Task goal
Extract each line bearing the word "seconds".
* * * * * * * * *
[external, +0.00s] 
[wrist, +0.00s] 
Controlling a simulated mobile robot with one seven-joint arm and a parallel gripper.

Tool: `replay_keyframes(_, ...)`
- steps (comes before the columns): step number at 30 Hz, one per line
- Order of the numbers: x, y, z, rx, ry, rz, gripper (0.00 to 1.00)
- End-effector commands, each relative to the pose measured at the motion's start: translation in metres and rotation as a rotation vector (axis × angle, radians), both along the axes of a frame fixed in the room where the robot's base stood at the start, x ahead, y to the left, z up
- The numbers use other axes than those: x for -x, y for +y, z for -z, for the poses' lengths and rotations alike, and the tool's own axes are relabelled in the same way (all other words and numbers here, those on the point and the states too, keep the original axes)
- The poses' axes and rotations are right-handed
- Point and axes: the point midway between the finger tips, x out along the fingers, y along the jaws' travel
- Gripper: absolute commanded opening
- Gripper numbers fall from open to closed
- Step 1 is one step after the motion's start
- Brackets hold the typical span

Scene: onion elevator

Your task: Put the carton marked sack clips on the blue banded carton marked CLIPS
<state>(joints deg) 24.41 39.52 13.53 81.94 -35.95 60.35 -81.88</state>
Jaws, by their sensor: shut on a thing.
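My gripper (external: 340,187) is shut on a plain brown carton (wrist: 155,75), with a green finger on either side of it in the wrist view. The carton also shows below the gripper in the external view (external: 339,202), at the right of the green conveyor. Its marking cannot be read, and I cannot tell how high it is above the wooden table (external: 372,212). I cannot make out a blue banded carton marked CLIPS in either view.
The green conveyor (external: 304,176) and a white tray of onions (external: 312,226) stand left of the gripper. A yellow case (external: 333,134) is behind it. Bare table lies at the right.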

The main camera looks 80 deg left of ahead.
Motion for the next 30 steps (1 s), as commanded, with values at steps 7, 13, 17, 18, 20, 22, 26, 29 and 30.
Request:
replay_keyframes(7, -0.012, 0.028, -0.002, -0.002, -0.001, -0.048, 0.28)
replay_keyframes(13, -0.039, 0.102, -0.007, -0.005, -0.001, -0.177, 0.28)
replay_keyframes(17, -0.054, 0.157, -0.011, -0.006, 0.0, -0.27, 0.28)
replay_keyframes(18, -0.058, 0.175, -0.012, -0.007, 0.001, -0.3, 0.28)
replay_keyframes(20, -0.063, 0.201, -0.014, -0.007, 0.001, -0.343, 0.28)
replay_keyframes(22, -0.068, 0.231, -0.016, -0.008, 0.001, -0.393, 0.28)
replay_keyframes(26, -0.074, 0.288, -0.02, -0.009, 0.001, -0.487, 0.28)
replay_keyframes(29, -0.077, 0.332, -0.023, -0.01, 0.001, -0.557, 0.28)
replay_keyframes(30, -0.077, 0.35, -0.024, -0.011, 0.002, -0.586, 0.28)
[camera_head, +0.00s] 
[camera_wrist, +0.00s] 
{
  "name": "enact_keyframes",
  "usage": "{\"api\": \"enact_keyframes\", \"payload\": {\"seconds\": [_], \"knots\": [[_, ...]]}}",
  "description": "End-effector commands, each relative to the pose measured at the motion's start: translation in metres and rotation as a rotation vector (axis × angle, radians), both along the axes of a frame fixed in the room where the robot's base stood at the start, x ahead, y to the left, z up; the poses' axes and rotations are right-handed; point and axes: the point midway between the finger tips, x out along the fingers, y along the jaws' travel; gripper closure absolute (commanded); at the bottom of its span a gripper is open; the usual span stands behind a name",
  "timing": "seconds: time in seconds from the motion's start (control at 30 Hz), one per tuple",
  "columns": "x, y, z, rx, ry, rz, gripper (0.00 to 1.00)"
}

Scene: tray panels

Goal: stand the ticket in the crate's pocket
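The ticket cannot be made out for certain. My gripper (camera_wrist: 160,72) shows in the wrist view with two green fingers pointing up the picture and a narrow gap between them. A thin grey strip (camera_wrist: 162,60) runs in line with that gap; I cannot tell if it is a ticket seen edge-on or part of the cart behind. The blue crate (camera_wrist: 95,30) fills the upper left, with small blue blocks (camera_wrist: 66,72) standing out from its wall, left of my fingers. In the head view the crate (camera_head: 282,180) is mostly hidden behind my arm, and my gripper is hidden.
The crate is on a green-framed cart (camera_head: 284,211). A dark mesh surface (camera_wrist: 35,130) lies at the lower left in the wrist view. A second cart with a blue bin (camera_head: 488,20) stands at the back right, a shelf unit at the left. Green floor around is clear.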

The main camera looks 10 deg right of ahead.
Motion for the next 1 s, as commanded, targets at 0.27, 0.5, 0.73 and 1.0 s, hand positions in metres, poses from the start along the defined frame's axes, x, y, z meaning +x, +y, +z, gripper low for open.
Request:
* * * * * * * * *
Result
  "usage": "{\"api\": \"enact_keyframes\", \"payload\": {\"seconds\": [_], \"knots\": [[_, ...]]}}",
  "timing": "seconds: time in seconds from the motion's start (control at 30 Hz), one per tuple",

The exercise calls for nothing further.